INSTRUCTIONS FOR THE TASK:
The required output consists solely of the lines from the one containing "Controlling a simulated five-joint" down to the one containing "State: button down", both included, each quoted exactly.

PROVIDED INFORMATION:
##############################

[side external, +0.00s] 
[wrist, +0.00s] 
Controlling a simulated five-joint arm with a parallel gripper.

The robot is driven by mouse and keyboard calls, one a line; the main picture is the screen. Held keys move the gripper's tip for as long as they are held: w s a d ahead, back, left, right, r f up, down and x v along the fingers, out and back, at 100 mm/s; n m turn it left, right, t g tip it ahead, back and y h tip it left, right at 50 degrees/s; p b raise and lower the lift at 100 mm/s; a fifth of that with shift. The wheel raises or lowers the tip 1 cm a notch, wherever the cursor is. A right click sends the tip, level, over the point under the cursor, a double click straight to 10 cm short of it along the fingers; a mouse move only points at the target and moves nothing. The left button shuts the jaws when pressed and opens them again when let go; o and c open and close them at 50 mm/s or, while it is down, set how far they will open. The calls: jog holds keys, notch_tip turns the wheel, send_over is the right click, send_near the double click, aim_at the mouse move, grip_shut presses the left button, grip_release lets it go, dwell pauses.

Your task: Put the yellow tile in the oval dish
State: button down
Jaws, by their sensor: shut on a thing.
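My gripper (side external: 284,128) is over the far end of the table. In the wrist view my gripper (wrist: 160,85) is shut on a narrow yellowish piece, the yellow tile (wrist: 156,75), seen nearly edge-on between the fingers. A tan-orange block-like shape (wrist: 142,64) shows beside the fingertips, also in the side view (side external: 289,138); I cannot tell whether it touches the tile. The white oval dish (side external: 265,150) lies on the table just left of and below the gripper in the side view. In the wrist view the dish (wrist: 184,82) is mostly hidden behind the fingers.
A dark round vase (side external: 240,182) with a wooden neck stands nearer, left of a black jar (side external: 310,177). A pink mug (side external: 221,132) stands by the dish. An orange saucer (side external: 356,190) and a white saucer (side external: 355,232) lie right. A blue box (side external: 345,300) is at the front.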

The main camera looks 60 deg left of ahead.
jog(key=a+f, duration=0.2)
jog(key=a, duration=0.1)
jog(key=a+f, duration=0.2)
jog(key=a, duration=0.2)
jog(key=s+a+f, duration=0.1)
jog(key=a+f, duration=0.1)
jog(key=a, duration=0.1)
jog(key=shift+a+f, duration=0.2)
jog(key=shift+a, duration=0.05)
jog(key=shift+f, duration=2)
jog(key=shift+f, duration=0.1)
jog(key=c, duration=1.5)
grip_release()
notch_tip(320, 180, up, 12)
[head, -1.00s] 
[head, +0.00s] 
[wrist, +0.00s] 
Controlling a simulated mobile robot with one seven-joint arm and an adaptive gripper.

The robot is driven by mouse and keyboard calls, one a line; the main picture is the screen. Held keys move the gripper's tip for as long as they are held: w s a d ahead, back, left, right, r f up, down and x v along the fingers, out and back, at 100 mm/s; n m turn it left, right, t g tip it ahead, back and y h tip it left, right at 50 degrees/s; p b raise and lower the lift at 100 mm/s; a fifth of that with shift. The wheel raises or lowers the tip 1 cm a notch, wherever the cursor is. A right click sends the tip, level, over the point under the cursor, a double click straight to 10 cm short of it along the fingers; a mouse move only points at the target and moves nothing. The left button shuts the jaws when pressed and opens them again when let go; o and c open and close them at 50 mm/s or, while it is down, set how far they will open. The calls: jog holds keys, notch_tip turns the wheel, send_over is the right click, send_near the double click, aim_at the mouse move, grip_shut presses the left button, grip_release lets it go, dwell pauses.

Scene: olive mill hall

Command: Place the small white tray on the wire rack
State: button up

##############################

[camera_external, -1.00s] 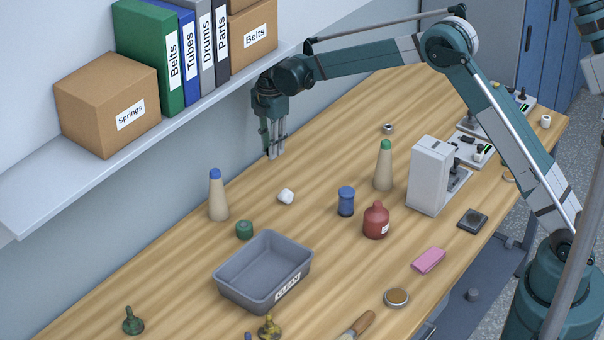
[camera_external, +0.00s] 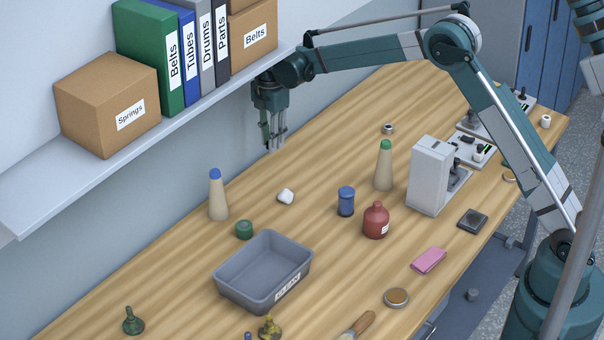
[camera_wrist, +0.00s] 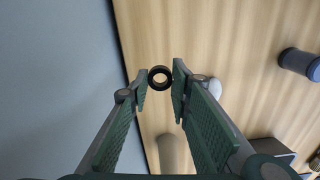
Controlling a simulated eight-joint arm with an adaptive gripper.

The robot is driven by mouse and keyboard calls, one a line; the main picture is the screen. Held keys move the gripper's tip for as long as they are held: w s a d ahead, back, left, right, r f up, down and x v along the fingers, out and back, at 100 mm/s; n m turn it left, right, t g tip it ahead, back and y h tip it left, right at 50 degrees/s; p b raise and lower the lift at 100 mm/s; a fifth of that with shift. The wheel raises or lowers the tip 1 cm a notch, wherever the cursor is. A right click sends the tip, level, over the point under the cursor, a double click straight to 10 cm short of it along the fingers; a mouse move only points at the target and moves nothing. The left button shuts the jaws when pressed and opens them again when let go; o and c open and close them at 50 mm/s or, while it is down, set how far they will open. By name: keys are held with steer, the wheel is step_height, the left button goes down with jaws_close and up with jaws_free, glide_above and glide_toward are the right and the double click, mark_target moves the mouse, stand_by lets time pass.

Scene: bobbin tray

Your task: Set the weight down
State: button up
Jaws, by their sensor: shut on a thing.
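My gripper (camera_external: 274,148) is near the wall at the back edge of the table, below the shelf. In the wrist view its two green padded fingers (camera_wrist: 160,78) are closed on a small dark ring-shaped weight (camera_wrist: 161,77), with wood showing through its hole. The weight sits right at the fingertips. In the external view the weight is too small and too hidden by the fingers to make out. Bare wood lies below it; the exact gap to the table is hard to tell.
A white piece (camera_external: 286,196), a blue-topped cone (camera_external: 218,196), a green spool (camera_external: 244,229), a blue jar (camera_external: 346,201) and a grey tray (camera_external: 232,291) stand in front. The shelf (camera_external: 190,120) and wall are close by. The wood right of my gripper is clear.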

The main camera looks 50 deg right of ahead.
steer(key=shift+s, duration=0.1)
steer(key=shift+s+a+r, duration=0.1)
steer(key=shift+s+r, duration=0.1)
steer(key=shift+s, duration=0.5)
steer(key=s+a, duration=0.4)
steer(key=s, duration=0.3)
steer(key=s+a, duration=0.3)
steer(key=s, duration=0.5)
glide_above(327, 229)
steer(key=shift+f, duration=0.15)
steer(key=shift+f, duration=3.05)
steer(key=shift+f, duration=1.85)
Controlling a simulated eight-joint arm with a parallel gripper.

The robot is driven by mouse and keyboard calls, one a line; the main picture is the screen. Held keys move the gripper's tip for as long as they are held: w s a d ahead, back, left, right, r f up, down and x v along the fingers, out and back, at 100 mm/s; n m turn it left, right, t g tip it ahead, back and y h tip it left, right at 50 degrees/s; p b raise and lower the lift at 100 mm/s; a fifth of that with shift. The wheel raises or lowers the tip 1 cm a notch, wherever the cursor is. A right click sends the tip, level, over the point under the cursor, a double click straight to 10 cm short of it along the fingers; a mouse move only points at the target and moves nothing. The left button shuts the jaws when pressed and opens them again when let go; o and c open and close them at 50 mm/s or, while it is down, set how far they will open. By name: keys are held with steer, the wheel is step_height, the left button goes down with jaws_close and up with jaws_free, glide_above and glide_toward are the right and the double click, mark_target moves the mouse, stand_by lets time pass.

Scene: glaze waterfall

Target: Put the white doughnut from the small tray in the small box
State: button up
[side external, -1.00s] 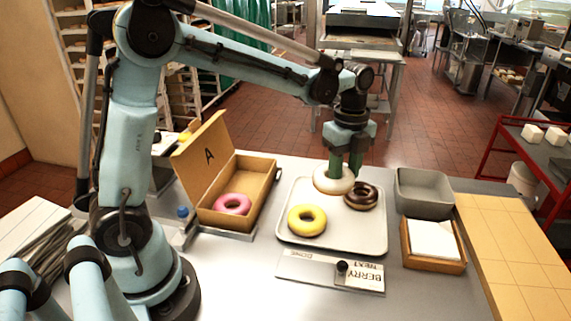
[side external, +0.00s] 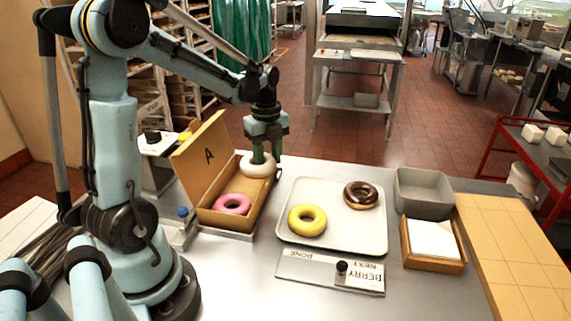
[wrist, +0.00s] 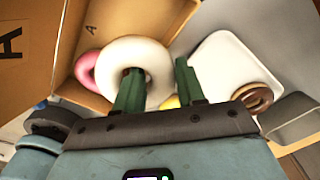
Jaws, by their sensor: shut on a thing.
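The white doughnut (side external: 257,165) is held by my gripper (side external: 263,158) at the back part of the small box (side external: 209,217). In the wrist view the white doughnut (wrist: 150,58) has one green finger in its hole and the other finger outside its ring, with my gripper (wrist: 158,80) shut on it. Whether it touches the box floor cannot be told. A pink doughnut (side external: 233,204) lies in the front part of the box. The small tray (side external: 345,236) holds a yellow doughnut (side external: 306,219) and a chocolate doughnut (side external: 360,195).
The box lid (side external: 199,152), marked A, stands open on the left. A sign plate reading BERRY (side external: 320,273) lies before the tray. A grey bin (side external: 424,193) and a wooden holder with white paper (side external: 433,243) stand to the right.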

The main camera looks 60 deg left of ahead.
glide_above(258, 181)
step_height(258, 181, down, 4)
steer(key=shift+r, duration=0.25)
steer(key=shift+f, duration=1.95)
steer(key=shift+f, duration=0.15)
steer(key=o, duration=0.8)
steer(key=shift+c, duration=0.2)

##############################

WRITTEN REPLY:
Controlling a simulated five-joint arm with a parallel gripper.

The robot is driven by mouse and keyboard calls, one a line; the main picture is the screen. Held keys move the gripper's tip for as long as they are held: w s a d ahead, back, left, right, r f up, down and x v along the fingers, out and back, at 100 mm/s; n m turn it left, right, t g tip it ahead, back and y h tip it left, right at 50 degrees/s; p b raise and lower the lift at 100 mm/s; a fifth of that with shift. The wheel raises or lowers the tip 1 cm a notch, wherever the cursor is. A right click sends the tip, level, over the point under the cursor, a double click straight to 10 cm short of it along the fingers; a mouse move only points at the target and moves nothing. The left button shuts the jaws when pressed and opens them again when let go; o and c open and close them at 50 mm/s or, while it is down, set how far they will open. The calls: jog holds keys, notch_tip turns the wheel, send_over is the right click, send_near the double click, aim_at the mouse move, grip_shut presses the left button, grip_release lets it go, dwell pauses.

Your task: Put the yellow tile in the oval dish
State: button down

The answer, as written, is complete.